[Robot task records]

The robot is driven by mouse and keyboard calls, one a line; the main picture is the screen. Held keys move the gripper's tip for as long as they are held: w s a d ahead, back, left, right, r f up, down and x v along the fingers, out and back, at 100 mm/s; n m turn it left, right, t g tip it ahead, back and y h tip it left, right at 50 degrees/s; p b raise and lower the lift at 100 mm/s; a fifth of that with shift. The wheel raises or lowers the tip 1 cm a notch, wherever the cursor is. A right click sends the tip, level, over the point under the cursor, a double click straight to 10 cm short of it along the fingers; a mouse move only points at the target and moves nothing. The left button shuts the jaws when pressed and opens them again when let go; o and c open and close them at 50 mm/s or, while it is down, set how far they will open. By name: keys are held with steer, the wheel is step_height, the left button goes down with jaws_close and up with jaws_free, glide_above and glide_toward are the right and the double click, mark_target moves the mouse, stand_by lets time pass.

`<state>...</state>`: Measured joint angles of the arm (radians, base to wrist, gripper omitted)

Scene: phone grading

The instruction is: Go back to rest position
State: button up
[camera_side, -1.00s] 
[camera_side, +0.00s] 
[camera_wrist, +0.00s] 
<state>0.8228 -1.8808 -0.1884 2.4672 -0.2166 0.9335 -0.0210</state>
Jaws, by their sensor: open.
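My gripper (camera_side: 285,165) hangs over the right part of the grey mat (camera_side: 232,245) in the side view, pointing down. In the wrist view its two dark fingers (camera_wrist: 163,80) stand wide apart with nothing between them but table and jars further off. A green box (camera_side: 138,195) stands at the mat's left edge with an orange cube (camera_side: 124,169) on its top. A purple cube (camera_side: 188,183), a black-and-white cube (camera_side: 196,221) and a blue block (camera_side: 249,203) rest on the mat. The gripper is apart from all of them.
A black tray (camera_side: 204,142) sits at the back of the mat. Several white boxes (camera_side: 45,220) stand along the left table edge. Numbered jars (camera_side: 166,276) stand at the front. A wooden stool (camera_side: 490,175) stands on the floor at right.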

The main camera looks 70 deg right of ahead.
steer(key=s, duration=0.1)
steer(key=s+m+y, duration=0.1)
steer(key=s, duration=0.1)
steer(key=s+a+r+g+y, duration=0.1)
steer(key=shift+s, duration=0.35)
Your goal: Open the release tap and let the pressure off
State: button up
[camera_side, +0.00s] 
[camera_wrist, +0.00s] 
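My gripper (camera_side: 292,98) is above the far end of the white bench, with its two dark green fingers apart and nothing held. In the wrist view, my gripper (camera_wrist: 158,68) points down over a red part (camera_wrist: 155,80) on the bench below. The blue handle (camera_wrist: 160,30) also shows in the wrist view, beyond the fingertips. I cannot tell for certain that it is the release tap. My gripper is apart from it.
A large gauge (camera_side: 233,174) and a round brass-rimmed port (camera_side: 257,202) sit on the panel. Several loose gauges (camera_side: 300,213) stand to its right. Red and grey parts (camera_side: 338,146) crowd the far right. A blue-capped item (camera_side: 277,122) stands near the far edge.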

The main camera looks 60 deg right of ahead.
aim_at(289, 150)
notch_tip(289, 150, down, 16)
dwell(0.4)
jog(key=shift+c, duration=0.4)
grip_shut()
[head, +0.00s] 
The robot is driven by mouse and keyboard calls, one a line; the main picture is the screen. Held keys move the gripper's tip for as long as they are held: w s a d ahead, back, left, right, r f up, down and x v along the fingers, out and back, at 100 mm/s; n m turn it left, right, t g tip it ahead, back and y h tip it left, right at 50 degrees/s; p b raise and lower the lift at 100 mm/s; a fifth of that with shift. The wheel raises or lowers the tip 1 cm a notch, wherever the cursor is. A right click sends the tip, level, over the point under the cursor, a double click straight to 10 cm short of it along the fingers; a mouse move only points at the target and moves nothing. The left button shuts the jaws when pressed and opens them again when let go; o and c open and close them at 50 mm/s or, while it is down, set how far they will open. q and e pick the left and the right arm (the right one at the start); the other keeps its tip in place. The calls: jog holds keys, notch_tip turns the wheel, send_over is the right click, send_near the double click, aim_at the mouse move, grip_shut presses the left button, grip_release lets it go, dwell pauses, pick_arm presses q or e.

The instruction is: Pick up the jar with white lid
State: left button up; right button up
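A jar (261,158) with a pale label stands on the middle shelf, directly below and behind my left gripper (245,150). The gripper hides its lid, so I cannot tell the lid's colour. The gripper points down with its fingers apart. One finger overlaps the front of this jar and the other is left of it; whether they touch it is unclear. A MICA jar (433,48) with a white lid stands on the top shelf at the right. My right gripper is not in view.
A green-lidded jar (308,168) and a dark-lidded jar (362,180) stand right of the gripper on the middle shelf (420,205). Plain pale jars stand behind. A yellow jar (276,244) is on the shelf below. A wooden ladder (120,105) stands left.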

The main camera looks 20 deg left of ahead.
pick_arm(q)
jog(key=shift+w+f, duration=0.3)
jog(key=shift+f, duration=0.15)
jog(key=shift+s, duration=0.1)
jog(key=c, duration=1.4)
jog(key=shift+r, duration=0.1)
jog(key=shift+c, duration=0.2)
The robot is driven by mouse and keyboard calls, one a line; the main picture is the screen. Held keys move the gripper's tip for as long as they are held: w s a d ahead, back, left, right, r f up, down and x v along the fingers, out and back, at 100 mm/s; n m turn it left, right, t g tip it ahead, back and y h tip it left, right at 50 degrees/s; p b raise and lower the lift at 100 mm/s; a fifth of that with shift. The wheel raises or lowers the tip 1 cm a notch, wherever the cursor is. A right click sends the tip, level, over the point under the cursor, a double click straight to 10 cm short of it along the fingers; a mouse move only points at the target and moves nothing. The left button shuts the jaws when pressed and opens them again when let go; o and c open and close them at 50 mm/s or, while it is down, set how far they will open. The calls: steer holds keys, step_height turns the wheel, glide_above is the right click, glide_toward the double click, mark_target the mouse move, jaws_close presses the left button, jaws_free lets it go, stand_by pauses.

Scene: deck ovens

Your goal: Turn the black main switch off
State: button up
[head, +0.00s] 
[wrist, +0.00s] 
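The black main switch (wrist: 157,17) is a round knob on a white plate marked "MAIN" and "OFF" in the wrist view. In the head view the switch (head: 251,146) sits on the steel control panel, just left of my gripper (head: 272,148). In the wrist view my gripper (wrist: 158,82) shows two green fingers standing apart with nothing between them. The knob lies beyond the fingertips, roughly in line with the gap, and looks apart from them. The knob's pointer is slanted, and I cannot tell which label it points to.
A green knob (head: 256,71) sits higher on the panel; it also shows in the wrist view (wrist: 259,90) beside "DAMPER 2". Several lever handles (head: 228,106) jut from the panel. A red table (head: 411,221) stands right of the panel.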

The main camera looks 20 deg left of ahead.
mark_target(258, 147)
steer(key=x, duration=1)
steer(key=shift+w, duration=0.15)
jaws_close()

■ Exercise details
Copy exactly the lines from the line with "Scene: phone grading" up to and including the line with "<state>0.8228 -1.8808 -0.1884", and no other lines.

■ Finished exercise
Scene: phone grading

The instruction is: Go back to rest position
State: button up
[camera_side, -1.00s] 
[camera_side, +0.00s] 
[camera_wrist, +0.00s] 
<state>0.8228 -1.8808 -0.1884 2.4672 -0.2166 0.9335 -0.0210</state>

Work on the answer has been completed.